Lorsque Jeremy Corbyn a établi un lien direct entre le bombardement de Manchester et les guerres de la Grande-Bretagne contre l’Irak, la Libye et la Syrie, il a été vivement attaqué pour « justification du terrorisme », « soutien au terrorisme », « complaisance envers le terrorisme » et faiblesse.
Theresa May l’a accusé d’avoir dit que les attaques terroristes au Royaume-Uni « sont entièrement de notre faute ». Avant même qu’il n’ait parlé, le Sun faisait état « d’indignation » car « on a appris que Corbyn prétendra que la guerre de la Grande-Bretagne contre le terrorisme est responsable de l’attaque terroriste à Manchester. »

 

Jeremy Corbyn en tête d’une manifestation en juillet 2014 protestant contre la guerre d’Israël contre Gaza

En fait, Jeremy Corbyn n’avait pas l’intention de faire une telle déclaration ni ne l’a faite. Le lien qu’il a fait, c’était avec les attaques britanniques contre d’autres pays, et non avec la « guerre contre le terrorisme », qu’il n’a mentionnée que comme étant un échec. Alors que les bombardements en Grande-Bretagne et dans d’autres pays se sont poursuivis au fil des années, il est certainement opportun de reconnaître qu’il a raison, ou du moins que quelque chose cloche dans la manière dont les gouvernements font face à cette menace.
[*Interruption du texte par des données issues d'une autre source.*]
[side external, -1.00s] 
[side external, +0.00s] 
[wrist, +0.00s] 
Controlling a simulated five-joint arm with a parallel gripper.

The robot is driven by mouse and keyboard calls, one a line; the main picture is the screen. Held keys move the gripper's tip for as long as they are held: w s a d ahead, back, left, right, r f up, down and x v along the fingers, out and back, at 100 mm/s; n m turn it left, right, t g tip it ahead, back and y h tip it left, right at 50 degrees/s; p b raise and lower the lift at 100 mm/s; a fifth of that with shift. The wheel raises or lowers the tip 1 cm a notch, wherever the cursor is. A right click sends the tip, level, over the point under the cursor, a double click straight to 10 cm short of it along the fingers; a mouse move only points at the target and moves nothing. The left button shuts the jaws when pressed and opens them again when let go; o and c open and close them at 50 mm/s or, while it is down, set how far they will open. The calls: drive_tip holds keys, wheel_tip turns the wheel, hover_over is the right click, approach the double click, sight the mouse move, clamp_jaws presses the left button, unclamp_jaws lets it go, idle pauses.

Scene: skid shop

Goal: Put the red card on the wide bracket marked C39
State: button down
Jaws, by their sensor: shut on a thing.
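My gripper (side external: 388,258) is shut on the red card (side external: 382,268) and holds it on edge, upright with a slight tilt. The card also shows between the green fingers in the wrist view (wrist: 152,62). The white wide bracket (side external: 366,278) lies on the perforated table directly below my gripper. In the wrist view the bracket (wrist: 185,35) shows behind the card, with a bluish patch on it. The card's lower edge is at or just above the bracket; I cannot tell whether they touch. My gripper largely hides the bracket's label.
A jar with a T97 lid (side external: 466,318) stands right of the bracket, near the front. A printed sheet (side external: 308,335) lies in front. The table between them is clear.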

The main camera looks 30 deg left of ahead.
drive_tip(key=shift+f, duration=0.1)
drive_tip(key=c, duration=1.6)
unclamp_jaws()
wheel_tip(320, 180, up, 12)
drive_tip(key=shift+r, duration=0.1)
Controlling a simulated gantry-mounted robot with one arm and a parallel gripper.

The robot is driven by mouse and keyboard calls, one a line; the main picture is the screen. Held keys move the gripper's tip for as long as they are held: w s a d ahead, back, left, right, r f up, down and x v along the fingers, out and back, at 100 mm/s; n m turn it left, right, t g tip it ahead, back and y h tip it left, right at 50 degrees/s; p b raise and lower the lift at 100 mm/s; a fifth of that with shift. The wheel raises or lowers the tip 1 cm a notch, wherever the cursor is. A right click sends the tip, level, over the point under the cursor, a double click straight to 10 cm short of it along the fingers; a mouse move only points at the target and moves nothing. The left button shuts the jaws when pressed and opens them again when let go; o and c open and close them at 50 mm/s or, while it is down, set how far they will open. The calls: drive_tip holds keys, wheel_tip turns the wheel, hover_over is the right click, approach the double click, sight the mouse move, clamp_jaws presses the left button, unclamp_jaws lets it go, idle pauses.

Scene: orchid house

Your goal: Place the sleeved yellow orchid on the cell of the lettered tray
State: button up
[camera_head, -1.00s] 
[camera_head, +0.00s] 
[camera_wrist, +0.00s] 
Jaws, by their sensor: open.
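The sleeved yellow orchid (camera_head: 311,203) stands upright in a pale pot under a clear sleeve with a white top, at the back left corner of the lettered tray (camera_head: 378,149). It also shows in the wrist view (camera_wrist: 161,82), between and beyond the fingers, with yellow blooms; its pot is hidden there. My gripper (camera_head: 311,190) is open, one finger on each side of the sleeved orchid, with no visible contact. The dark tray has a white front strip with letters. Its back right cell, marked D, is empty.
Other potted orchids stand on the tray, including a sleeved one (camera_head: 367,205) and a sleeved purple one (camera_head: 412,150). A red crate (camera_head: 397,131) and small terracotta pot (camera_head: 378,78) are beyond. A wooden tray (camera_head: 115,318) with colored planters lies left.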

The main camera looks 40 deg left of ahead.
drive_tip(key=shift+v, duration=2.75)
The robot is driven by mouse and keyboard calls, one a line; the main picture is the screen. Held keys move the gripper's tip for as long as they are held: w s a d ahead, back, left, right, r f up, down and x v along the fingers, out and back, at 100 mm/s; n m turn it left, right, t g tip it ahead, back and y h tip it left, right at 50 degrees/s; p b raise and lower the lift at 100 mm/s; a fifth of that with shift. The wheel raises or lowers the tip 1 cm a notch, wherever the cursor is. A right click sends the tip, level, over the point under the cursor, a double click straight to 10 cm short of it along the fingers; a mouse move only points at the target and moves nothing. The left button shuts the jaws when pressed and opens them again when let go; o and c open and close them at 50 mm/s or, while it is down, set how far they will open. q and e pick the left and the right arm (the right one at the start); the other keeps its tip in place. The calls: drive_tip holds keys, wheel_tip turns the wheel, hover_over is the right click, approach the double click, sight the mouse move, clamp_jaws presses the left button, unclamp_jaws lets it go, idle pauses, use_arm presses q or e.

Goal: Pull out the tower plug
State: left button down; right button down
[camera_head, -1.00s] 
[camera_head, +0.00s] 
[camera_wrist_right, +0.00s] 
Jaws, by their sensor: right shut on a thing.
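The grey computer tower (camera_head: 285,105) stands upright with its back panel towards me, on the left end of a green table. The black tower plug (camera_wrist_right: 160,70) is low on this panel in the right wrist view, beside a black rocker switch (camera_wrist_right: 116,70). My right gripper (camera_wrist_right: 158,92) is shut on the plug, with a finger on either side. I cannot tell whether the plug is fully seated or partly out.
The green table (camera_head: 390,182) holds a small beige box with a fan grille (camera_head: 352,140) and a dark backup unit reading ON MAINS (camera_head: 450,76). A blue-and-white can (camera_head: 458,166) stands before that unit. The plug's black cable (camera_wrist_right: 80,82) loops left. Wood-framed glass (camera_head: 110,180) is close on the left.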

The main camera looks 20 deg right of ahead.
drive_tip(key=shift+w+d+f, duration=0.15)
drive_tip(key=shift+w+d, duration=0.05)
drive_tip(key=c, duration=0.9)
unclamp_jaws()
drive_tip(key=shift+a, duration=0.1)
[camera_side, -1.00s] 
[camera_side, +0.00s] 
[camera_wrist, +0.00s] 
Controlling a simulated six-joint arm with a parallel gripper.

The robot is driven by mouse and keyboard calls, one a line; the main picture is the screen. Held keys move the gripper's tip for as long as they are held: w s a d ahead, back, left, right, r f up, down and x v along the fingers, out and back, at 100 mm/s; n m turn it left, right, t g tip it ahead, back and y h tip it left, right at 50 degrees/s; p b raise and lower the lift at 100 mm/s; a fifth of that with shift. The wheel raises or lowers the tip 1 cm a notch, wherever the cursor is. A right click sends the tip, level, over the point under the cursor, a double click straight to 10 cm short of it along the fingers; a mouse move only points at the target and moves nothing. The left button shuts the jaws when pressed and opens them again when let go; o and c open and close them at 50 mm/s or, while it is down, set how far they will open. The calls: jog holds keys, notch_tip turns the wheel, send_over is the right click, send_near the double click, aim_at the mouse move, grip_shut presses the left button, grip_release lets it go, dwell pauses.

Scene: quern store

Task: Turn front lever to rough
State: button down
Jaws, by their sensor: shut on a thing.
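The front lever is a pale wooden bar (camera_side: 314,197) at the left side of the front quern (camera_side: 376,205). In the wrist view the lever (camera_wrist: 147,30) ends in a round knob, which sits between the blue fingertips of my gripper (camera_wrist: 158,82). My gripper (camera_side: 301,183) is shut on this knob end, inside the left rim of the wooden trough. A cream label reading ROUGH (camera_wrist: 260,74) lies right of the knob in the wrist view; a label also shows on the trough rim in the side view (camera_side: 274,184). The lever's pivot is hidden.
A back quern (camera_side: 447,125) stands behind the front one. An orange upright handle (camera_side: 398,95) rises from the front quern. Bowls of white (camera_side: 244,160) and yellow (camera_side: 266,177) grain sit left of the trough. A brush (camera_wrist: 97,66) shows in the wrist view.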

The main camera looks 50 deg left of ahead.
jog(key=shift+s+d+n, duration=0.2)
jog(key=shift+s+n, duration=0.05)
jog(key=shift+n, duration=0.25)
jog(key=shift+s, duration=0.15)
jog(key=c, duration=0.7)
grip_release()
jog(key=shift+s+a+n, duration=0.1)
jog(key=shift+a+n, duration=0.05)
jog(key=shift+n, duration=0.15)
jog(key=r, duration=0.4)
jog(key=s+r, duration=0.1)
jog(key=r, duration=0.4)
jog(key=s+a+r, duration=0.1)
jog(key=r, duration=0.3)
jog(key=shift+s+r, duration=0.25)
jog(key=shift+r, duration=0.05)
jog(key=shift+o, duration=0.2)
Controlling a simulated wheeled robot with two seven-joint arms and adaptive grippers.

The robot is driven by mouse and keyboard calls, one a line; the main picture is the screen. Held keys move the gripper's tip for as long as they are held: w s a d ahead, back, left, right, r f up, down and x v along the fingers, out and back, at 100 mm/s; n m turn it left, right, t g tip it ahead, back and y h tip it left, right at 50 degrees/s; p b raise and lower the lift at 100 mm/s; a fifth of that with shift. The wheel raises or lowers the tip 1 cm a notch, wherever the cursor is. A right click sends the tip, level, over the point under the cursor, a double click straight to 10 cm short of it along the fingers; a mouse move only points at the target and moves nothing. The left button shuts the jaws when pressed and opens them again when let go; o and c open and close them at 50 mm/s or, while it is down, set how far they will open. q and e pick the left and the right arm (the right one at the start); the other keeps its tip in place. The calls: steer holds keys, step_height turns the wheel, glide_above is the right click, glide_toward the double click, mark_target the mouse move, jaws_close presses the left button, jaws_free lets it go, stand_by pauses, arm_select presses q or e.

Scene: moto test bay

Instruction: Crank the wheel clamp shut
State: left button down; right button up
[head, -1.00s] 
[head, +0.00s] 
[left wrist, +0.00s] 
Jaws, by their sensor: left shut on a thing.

La complicité officielle est l’un des sujets tabou. John Pilger et d’autres ont souligné le fait que le gouvernement britannique savait qu’il y avait une cellule terroriste potentielle à Manchester, formée d’adhérents du Groupe de lutte islamique libyenne (LIFG), interdit comme organisation terroriste par le gouvernement, mais qui s’est transformé en un outil utile pendant la guerre contre la Libye. Les sympathisants ou les membres du groupe étaient bien connus des autorités de Manchester. Beaucoup avaient été placés sous une forme d’assignation à domicile lorsque, en 2011, ils ont été libérés, leur passeport leur a été rendu et ils ont été autorisés – pratiquement encouragés – à retourner en Libye pour rejoindre des groupes affiliés à Al-Qaida se battant sous la couverture aérienne fournie par les États-Unis, la Grande-Bretagne et la France.

L’un d’eux était Ramadan Abedi, vivant maintenant à Tripoli, père de Salman, l’auteur de l’attentat suicide de Manchester. Salman était connu de la police, et figurait également sur une liste de terroristes du FBI. Le FBI avait alerté le gouvernement britannique de sa présence et de la menace qu’il représentait. Donc, très clairement, le gouvernement savait qui il était, où il était et où il était allé. Juste avant l’attentat, il s’était rendu en Syrie et était revenu en Grande-Bretagne de Libye sans attirer suffisamment l’attention pour être arrêté, interrogé et surveillé.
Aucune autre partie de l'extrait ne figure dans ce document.